The Angels threatened again but came away with nothing. This game is headed to extra innings. Gordon Beckham led off with a hit by pitch, after the ball apparently grazed his shoe. Aybar sacrificed him to second. Hamilton had a shot to be the hero, but he struck out. After a Cron walk, Iannetta grounded out to second to end the inning.

Angels 2, Royals 2, end of eighth inning

Joe Smith came on in relief of Weaver, who ended his night with two earned runs, three hits and six strikeouts over seven innings. Smith induced a strikeout and two fly outs to retire the 12th consecutive Royals batter.

Davis returned for the eighth, though he hadn’t pitched more than one inning in a game since May 29. He walked the leadoff hitter, Iannetta, but Calhoun failed to advance him for Trout when he popped up a bunt attempt for an out. Trout walked, but Pujols popped out and Kendrick struck out to end the threat.

Angels 2, Royals 2, end of seventh inning

Weaver retired the side in order again and has now retired nine batters in a row.

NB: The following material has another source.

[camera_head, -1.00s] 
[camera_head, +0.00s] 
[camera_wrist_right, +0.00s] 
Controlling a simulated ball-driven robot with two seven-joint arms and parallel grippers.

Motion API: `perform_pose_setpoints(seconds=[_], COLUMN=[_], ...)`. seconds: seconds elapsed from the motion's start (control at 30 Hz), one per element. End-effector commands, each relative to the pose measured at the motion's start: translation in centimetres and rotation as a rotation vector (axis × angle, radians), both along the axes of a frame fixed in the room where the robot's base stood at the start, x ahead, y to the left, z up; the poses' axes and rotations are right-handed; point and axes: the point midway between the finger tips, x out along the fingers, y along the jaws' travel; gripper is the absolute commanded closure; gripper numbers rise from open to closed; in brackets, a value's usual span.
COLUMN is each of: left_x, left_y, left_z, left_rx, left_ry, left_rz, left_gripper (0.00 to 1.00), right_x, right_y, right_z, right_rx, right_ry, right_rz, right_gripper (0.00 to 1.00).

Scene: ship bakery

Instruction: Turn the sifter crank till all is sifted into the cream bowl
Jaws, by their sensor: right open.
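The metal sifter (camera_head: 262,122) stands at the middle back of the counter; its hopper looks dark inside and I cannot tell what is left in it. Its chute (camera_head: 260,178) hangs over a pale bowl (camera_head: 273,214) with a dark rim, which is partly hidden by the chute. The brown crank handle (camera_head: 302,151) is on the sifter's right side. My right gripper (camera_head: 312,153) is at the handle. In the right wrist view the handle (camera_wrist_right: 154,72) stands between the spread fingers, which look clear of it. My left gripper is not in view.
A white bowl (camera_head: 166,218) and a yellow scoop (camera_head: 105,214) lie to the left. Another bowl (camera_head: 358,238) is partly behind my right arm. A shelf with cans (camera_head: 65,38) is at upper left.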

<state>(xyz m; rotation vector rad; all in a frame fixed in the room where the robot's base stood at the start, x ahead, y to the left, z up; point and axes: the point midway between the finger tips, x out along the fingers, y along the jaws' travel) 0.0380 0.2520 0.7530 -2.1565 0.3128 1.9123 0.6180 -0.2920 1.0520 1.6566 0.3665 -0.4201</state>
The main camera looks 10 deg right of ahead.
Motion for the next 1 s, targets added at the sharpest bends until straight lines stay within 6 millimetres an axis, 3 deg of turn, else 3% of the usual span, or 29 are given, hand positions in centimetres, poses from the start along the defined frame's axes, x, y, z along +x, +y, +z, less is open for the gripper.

After replacing Vargas, Royals reliever Kelvin Herrera was removed from the game with an apparent injury after facing one batter in the seventh inning. After walking David Freese, trainers attended to him on the mound, and he was replaced by Brandon Finnegan, the 2014 draft pick. With two out, Wade Davis, the set-up man, replaced Finnegan. He induced C.J. Cron into hitting a long fly ball, again to Aoki, who made a rather routine fly ball interesting before recording the out.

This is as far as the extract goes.